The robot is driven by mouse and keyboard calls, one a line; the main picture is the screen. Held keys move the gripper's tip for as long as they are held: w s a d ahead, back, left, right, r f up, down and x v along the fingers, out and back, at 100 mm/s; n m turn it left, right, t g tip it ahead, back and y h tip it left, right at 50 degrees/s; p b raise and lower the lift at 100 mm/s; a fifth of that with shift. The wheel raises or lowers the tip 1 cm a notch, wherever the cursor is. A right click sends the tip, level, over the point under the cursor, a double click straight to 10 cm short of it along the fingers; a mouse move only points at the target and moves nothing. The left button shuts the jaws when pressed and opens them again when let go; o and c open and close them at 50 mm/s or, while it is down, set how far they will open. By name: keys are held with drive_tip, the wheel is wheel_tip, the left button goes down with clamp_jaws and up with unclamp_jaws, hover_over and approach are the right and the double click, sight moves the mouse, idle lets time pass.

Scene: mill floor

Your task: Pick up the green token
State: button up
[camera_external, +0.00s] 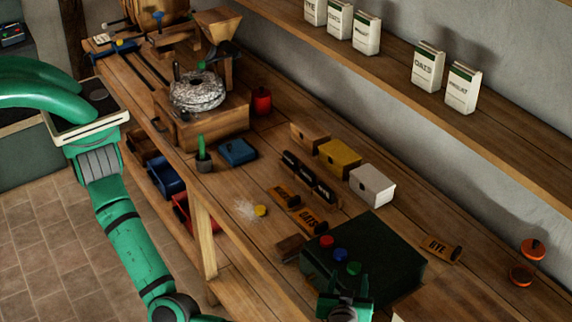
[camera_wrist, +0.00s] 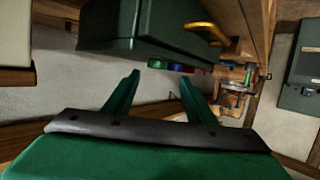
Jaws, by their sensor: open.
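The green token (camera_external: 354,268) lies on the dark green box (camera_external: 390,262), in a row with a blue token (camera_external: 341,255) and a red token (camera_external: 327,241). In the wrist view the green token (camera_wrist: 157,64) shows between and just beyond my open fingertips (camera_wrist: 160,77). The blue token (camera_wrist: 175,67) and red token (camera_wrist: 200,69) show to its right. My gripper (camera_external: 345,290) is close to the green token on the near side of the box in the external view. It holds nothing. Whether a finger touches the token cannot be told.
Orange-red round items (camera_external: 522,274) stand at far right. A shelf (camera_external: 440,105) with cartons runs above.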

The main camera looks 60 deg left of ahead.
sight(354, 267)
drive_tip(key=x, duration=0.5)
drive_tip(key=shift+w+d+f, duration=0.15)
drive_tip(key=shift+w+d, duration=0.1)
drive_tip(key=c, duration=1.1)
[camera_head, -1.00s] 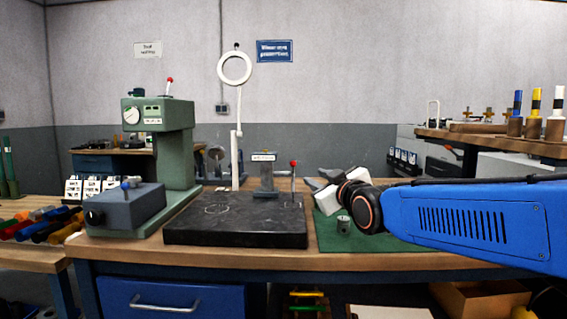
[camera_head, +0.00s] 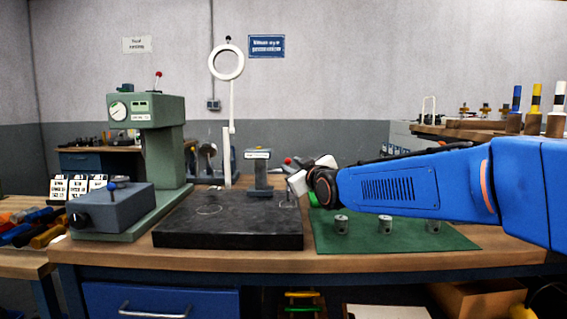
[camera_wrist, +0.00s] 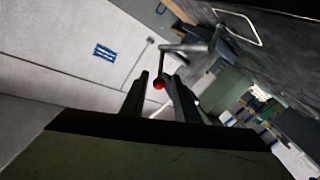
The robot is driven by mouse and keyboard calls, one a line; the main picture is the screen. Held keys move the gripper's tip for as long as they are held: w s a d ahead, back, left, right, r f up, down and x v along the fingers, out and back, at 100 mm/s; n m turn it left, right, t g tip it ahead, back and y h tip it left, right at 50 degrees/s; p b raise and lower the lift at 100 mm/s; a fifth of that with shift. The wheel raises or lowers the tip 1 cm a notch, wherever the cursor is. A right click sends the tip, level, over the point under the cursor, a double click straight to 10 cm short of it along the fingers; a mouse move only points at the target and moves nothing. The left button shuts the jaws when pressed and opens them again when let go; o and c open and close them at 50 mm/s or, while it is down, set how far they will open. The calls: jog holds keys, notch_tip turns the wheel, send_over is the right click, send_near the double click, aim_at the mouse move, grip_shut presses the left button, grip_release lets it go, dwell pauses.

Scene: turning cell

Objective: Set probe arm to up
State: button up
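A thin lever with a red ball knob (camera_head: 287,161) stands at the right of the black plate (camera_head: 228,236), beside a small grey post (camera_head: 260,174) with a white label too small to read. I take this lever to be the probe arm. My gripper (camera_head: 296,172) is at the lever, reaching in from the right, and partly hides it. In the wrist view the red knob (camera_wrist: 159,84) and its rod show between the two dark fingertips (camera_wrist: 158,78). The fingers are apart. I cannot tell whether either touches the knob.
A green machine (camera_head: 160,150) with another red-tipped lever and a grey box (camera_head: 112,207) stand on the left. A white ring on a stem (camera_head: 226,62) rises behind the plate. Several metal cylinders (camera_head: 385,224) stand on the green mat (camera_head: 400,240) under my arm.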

==

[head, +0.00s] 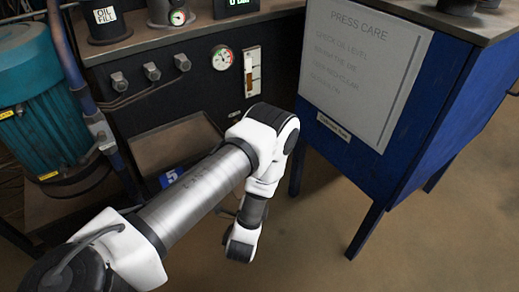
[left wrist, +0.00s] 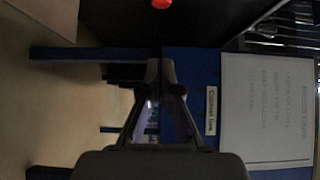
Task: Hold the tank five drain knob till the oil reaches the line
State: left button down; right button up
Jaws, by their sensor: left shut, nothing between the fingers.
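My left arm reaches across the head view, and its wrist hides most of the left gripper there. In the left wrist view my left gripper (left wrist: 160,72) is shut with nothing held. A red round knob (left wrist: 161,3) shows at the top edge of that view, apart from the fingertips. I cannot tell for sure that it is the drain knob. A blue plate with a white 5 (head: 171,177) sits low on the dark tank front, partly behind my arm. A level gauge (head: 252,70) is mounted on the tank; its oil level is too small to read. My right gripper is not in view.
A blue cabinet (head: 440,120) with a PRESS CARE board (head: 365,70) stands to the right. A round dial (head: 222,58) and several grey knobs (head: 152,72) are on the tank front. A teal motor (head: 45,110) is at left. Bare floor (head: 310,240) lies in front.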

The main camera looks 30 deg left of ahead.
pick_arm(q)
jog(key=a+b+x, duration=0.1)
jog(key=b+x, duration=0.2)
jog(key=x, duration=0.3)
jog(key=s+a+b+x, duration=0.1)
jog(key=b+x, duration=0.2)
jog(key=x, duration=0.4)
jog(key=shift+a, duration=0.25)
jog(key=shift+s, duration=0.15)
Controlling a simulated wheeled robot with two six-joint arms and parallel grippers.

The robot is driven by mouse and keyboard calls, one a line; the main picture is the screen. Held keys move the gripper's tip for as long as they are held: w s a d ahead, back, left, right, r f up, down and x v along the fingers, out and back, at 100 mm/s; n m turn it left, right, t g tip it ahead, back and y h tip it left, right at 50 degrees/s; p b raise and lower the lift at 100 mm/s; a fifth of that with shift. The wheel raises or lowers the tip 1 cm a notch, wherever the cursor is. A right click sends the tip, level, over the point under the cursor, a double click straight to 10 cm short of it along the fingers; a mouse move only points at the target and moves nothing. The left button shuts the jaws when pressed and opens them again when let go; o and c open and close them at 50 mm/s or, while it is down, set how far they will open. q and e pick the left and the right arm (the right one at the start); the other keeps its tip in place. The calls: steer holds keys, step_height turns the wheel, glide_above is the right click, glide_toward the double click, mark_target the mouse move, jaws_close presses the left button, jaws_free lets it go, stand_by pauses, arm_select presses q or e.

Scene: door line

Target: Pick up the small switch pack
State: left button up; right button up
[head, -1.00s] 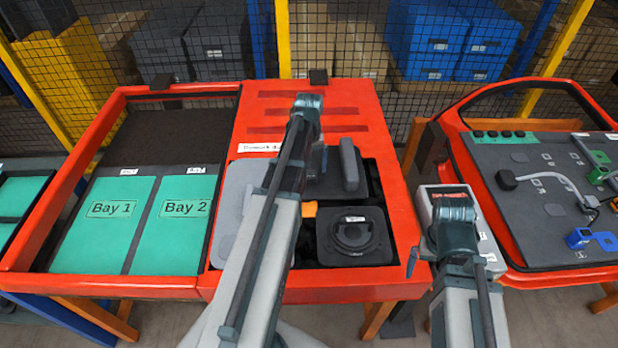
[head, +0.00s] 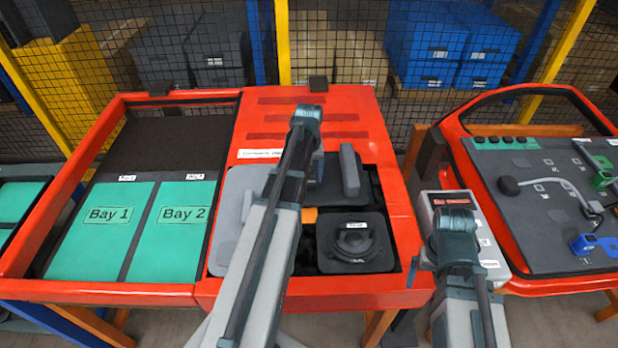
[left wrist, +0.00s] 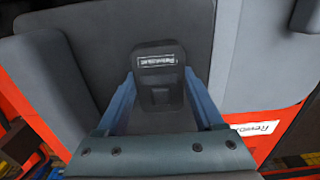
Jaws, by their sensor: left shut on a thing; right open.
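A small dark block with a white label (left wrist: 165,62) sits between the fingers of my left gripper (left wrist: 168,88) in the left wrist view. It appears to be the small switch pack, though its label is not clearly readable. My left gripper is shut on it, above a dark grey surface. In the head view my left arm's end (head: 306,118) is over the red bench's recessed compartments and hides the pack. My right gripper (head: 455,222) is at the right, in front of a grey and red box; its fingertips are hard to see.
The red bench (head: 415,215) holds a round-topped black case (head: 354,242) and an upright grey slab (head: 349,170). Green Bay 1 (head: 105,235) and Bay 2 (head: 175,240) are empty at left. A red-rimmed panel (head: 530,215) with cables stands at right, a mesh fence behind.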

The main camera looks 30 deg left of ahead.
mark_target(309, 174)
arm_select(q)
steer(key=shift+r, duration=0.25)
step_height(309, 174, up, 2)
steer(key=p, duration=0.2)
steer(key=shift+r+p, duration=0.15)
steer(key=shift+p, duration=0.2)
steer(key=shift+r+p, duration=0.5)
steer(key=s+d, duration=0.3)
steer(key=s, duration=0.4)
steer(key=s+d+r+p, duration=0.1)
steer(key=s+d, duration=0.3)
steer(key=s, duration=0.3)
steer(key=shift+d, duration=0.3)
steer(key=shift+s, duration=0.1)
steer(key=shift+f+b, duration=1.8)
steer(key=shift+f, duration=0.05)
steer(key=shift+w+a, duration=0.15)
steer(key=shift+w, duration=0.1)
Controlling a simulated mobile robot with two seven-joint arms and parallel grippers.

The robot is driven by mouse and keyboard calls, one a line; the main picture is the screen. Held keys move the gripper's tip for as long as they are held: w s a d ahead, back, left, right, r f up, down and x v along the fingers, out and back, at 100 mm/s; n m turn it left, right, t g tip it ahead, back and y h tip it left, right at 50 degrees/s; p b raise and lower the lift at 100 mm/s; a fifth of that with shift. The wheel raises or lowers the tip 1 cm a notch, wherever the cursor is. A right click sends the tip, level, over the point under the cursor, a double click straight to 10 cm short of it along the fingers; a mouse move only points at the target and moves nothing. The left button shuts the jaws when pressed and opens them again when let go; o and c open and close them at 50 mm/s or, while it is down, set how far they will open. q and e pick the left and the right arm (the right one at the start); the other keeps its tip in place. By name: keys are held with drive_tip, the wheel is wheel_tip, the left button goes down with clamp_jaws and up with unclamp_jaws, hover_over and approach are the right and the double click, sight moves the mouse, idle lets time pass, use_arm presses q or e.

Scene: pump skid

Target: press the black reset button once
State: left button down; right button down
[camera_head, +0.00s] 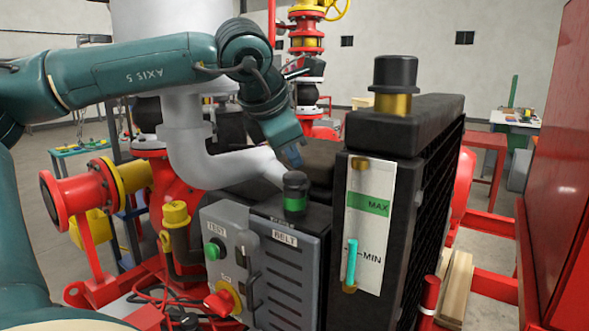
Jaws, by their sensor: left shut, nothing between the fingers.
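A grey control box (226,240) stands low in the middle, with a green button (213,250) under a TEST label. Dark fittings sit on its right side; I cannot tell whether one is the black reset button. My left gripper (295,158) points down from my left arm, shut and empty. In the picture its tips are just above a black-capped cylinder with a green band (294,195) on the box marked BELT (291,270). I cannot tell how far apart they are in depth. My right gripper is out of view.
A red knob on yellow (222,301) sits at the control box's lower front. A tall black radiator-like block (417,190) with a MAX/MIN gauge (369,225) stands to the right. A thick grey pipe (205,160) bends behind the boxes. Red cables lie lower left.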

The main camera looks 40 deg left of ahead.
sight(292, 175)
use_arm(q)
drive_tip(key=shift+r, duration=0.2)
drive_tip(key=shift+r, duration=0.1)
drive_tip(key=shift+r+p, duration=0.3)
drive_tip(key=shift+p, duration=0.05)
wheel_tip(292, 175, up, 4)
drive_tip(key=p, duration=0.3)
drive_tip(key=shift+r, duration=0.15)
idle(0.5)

---

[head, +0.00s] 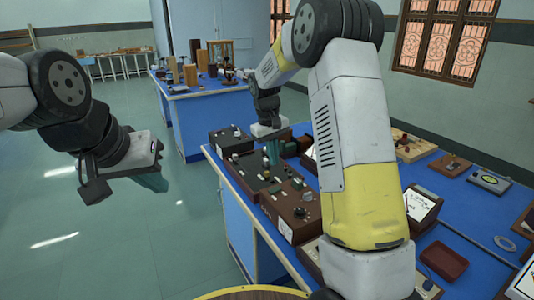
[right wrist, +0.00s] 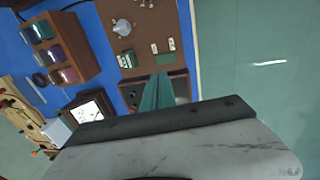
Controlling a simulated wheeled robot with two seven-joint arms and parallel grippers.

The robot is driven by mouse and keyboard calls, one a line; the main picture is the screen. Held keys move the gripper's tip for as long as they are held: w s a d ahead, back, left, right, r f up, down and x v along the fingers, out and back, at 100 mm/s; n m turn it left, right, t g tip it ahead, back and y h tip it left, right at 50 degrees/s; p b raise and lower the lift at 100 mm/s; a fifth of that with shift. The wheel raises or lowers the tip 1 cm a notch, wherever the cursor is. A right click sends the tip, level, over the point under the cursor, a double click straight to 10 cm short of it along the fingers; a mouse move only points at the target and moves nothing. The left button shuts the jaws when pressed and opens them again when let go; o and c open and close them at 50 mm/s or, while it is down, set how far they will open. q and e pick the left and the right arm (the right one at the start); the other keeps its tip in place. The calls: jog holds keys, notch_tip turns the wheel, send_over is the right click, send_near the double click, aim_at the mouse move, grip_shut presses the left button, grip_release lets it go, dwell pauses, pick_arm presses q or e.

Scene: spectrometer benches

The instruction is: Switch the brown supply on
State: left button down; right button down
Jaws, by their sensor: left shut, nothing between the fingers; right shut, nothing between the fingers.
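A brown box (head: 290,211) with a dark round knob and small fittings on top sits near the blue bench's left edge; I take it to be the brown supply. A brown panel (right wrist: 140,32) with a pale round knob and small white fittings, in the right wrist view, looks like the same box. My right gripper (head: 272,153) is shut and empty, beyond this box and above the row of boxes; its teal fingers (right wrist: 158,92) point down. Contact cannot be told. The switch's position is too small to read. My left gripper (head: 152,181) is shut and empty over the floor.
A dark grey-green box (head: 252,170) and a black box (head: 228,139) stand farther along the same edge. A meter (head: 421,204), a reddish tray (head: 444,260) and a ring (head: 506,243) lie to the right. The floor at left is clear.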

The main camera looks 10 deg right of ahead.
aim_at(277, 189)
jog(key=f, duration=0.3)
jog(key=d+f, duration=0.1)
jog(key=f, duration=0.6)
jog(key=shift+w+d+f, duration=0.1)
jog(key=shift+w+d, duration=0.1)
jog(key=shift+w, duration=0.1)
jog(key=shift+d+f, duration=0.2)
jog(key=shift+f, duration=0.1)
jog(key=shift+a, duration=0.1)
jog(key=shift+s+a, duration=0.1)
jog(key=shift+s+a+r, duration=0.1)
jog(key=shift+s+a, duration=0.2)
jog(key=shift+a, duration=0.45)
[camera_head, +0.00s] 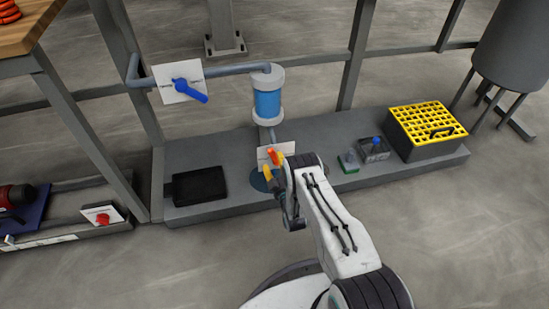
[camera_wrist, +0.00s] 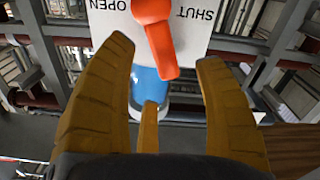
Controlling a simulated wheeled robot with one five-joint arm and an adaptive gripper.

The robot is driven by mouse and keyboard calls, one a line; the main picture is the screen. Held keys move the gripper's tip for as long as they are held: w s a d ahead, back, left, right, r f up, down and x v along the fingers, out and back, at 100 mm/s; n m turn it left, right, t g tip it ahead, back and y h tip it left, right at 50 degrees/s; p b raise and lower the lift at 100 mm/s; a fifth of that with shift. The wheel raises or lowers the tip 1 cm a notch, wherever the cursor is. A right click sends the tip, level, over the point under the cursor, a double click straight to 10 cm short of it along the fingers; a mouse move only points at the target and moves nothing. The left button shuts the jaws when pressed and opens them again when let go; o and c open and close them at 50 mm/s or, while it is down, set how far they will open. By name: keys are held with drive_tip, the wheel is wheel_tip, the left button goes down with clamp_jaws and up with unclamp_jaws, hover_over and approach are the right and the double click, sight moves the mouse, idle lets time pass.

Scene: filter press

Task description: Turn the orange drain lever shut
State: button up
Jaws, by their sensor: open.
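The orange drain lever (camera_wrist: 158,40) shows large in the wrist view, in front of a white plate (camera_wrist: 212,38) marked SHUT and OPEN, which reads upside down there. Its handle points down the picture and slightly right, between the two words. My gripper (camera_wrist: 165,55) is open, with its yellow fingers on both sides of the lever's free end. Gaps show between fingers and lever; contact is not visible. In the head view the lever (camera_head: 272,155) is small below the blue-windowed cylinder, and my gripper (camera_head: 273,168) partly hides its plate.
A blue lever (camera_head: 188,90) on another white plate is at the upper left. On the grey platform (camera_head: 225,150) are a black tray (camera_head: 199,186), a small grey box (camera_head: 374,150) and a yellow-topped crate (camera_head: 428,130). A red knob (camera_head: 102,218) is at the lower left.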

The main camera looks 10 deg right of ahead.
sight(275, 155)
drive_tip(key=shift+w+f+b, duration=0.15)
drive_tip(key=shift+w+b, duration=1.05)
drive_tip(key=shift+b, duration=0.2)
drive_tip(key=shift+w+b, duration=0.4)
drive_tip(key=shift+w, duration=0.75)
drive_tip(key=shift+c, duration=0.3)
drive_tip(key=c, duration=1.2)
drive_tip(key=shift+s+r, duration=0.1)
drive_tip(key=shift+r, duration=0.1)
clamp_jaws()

#### Task prompt:
Make a tally of the lines in this data that include the string "grippers", and answer with that tally alone.

#### Result:
3